▸ WRITTEN TASK
Return only the lines running from the line with "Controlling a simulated" down to the line with "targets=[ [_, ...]", both included, exactly as they appear.

═══ TASK INPUTS

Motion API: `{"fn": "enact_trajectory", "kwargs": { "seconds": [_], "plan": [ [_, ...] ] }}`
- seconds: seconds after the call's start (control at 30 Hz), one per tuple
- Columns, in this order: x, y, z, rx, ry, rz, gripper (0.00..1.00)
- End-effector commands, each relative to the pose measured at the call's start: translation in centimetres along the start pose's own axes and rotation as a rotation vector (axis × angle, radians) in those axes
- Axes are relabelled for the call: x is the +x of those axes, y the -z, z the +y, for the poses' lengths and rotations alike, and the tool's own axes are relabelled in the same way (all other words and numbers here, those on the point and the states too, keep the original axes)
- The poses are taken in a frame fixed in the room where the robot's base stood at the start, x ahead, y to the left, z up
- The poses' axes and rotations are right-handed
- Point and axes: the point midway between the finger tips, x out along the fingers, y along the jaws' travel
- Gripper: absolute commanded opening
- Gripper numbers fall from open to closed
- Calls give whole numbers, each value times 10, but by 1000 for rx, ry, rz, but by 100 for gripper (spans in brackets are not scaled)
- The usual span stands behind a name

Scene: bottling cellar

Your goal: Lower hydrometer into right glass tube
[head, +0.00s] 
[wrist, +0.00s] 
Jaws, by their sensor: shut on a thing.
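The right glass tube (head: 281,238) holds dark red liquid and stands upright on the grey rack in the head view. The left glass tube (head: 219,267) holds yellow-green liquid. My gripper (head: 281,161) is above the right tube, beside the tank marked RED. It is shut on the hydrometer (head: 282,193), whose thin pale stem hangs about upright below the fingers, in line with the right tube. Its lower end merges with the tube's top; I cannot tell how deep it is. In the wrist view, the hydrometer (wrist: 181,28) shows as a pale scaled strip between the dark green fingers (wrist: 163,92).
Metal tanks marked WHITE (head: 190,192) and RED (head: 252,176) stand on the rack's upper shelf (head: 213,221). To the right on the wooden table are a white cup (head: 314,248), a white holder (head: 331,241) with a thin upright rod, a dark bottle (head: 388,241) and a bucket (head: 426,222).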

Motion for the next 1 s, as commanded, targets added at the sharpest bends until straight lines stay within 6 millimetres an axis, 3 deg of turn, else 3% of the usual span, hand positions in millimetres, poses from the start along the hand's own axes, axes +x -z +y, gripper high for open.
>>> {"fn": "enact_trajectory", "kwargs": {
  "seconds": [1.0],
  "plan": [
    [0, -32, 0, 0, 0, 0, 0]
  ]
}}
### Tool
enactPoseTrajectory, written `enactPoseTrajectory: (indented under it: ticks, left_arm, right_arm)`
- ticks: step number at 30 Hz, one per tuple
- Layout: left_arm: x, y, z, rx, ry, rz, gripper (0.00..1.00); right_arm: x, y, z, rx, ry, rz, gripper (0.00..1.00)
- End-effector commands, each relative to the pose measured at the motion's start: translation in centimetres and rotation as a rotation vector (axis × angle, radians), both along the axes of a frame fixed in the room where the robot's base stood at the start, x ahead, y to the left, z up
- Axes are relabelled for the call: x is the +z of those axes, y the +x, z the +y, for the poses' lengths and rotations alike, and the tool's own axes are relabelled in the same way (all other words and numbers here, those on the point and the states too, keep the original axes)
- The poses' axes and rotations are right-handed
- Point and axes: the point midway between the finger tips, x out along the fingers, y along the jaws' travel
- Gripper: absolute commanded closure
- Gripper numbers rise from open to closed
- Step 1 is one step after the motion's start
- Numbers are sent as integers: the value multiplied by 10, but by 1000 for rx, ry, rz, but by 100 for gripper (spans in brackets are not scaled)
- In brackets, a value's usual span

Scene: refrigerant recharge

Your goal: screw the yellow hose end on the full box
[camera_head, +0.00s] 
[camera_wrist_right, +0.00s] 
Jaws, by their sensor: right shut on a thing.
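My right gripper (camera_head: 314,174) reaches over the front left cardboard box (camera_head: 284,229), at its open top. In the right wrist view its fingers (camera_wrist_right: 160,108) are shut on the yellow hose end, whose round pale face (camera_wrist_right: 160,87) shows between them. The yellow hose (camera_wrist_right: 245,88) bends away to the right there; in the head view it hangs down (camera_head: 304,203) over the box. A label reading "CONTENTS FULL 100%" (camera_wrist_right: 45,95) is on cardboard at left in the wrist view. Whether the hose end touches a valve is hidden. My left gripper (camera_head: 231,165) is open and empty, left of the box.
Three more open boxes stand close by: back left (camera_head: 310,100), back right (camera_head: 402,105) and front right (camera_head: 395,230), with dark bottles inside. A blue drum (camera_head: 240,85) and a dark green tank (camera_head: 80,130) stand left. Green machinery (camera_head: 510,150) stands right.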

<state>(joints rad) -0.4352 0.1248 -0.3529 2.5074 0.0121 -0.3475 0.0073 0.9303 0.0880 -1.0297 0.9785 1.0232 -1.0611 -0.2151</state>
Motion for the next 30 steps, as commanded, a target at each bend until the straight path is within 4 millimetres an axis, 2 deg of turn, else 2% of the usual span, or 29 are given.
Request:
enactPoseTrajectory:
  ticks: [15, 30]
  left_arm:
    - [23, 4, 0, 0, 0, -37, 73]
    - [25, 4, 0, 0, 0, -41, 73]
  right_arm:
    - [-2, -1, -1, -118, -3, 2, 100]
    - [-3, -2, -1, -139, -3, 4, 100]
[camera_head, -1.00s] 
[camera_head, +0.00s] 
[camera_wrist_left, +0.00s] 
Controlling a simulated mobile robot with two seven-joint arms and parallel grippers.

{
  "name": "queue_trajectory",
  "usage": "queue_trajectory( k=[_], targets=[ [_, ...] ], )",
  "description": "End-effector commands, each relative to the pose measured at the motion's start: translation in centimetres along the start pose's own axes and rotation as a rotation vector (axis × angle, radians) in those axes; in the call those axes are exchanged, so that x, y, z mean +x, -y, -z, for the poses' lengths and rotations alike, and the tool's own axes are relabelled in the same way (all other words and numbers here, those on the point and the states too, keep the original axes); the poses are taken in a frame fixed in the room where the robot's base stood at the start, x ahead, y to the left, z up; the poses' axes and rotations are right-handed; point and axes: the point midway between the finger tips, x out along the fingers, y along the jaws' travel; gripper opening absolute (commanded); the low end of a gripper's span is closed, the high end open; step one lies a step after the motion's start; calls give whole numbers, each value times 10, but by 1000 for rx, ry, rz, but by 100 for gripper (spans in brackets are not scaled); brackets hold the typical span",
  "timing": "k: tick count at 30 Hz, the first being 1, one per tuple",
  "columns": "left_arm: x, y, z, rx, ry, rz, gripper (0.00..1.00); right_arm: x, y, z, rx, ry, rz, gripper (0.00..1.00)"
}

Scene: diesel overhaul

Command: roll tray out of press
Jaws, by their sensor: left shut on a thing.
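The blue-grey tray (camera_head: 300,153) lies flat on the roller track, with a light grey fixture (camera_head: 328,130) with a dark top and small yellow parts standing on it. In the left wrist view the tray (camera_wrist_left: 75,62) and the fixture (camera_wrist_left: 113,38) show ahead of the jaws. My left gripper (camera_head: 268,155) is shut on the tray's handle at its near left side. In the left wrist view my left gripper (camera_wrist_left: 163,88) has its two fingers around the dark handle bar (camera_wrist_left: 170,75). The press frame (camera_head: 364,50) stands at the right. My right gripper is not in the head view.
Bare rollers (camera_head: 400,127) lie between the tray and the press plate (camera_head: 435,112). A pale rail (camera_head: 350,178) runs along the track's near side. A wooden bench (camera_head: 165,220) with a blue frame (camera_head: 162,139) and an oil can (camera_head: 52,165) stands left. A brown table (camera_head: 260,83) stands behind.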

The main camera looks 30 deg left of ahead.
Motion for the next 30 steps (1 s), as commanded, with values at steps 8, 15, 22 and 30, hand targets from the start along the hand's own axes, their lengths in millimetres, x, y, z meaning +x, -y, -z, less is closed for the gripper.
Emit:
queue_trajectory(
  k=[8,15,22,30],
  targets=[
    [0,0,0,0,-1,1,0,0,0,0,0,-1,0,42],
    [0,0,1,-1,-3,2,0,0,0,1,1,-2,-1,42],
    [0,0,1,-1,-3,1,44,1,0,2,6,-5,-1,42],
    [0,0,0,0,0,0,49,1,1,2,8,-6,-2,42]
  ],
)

══════

▸ ANSWER TO THIS PROBLEM
Controlling a simulated mobile robot with two seven-joint arms and parallel grippers.

{
  "name": "queue_trajectory",
  "usage": "queue_trajectory( k=[_], targets=[ [_, ...] ], )",

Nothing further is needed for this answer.